--- REQUEST ---
Find each line with the word "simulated" and copy it.

[Robot motion calls]

....

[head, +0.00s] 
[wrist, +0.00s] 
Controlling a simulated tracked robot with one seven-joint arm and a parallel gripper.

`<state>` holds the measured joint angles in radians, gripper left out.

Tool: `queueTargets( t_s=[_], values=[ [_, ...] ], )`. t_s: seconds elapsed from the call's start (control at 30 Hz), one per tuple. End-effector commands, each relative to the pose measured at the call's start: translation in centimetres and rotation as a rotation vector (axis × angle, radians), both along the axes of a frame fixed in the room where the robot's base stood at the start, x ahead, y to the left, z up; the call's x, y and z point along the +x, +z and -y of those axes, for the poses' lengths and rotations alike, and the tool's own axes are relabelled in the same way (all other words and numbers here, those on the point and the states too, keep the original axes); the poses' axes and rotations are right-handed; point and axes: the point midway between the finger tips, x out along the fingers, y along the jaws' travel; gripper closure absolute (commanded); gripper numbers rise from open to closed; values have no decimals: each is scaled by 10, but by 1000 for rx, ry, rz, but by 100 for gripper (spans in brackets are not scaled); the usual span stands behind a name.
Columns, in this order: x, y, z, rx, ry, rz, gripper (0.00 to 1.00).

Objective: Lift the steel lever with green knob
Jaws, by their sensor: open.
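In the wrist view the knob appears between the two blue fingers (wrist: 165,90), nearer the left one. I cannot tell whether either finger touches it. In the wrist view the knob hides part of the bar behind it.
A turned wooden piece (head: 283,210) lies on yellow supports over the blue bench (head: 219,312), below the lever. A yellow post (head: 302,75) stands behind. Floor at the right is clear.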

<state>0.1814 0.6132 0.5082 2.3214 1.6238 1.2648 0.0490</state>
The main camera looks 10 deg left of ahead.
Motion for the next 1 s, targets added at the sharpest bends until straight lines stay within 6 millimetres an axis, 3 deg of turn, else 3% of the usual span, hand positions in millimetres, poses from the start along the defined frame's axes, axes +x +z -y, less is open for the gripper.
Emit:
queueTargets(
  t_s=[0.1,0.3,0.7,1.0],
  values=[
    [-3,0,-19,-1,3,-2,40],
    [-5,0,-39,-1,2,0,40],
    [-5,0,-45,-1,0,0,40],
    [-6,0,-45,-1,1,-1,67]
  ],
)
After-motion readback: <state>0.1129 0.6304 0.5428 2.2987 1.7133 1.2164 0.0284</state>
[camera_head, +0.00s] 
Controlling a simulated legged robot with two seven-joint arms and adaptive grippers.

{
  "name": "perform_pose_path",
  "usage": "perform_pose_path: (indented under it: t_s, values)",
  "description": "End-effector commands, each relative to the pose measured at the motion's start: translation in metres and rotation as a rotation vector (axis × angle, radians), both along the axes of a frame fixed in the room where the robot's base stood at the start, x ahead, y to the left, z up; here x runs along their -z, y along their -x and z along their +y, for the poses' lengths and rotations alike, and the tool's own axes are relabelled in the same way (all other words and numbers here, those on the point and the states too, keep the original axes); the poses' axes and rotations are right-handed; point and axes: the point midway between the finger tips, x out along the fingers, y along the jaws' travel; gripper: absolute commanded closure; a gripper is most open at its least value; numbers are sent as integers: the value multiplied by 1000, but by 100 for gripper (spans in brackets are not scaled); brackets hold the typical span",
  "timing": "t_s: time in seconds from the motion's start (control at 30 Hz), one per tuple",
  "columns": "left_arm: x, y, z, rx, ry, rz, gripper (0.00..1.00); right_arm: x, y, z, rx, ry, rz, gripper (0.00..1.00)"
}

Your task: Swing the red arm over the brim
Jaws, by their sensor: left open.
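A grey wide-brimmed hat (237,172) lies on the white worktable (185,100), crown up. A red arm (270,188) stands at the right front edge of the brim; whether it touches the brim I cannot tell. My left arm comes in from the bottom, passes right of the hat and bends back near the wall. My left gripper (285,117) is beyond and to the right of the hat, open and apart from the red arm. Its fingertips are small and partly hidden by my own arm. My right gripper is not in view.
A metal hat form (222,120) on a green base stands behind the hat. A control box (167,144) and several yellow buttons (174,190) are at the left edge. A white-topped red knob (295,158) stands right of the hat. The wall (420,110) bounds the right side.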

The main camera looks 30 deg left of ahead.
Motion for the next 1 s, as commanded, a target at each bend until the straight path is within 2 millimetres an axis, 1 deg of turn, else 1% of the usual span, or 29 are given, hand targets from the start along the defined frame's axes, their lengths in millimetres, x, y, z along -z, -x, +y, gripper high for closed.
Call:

....

--- ANSWER TO THE EXERCISE ---
Controlling a simulated tracked robot with one seven-joint arm and a parallel gripper.
Controlling a simulated legged robot with two seven-joint arms and adaptive grippers.

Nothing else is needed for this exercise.